Welcome. My name is John Luke Rich, (very) struggling Christian. The focus here is Christianity in its many varieties, its fussing and feuding, how it impacts our lives and our society, with detours to consider it with other faiths (or lack thereof).

Call this blog my way of evangelizing on the internet.

Putting it differently, we're only here on this earth a short time. It's the rest of eternity that we should be most concerned about. Call it the care and feeding of our souls.

I was born Jewish, and born again in Christ Jesus over thirty years ago. First as a Roman Catholic; now a Calvinist by persuasion and a Baptist by denomination. But I'm hardly a poster boy for doctrinal rigidity.

I believe that Scripture is the rock on which all Christian churches must stand -- or sink if they are not so grounded. I believe that we are saved by faith, but hardly in a vacuum. That faith is a gift from God, through no agency on our part -- although we sometimes turn a deaf ear and choose to ignore God's knocking on the door.

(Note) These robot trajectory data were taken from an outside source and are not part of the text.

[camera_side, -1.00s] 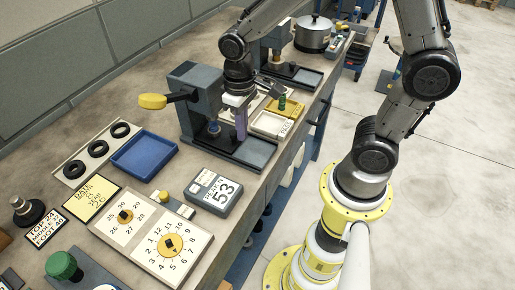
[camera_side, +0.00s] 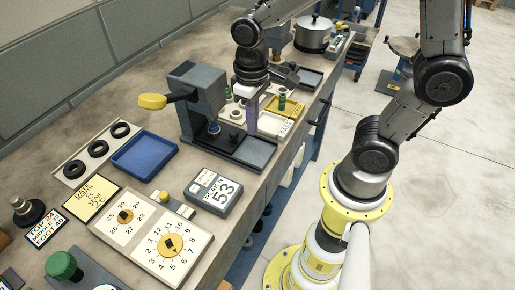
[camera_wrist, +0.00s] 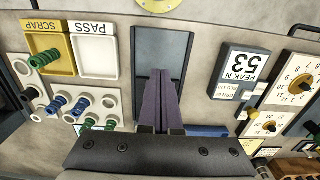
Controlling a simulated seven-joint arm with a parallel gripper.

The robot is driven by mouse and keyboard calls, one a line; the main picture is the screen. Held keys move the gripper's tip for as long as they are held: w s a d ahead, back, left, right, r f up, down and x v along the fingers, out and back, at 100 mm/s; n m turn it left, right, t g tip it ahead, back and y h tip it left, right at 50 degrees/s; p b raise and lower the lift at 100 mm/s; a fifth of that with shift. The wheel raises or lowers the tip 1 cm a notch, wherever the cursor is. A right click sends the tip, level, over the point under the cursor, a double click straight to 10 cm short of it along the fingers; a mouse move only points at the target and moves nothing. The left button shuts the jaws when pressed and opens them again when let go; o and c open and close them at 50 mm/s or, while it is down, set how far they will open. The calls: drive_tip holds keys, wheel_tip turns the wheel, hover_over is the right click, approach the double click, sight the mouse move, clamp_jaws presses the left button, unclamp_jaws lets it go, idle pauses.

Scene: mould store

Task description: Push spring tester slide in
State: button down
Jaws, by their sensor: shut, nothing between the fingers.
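The spring tester (camera_side: 196,90) is a grey press on the bench, with a yellow-knobbed lever (camera_side: 153,101) sticking out to the left. Its dark, low-rimmed base (camera_side: 255,153) reaches out toward the bench's front edge. I cannot clearly make out how far out the slide is. My gripper (camera_side: 252,128) points down over the base, right of the column, its purple fingers together and empty. In the wrist view the fingers (camera_wrist: 161,75) lie across the grey base (camera_wrist: 175,50); whether they touch anything is unclear.
A display reading 53 (camera_side: 218,192) sits left of the base. A white PASS tray (camera_wrist: 93,55), a yellow SCRAP tray (camera_wrist: 47,45) and a holder with green and blue springs (camera_wrist: 65,103) lie on the other side.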

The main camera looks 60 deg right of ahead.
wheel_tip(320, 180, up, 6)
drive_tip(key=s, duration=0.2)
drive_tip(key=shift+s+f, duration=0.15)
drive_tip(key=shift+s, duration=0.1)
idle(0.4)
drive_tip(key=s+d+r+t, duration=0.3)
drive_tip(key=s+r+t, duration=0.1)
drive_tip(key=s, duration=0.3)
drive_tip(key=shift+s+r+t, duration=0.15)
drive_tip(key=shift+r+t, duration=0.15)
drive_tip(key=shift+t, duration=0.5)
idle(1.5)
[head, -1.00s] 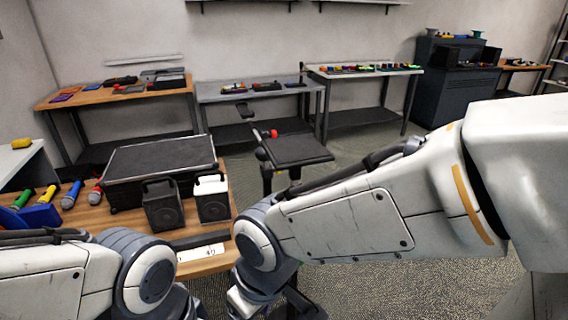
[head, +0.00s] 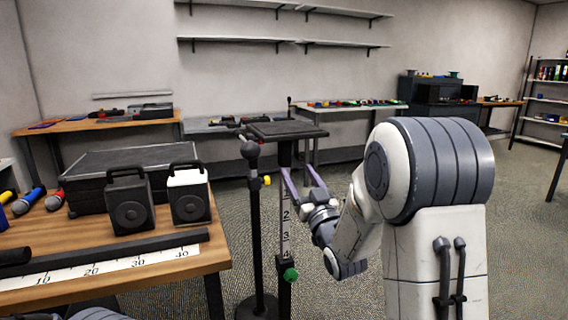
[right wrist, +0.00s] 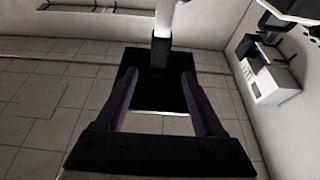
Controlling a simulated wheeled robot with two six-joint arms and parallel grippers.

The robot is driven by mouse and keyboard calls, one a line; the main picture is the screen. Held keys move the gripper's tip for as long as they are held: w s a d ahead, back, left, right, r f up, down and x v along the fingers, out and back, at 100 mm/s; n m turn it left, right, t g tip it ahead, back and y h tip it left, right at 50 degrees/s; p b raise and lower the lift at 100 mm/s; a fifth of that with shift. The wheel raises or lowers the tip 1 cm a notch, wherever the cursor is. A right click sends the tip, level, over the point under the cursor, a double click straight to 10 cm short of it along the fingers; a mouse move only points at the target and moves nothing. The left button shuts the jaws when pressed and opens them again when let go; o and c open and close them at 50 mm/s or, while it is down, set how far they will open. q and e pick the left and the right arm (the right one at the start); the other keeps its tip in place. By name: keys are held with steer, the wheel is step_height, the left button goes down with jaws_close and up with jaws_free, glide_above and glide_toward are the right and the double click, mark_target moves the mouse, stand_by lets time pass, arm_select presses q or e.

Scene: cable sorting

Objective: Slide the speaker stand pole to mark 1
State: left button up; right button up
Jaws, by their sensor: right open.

To be Christian is to evangelize. Those who think it not their part to evangelize perhaps haven't truly understood what our Lord told us in Matthew 28. We must preach the Gospel as best we are able. Using words if necessary.

Though my faith waxes and wanes, it never seems to go away. Sometimes I wish it would, to give me some peace of mind. But then, Jesus never said that walking with Him was going to be easy...

Final note: I also blog as Jack Rich on cultural, political and other things over at Wrong Side of the Tracks

Thanks for stopping by.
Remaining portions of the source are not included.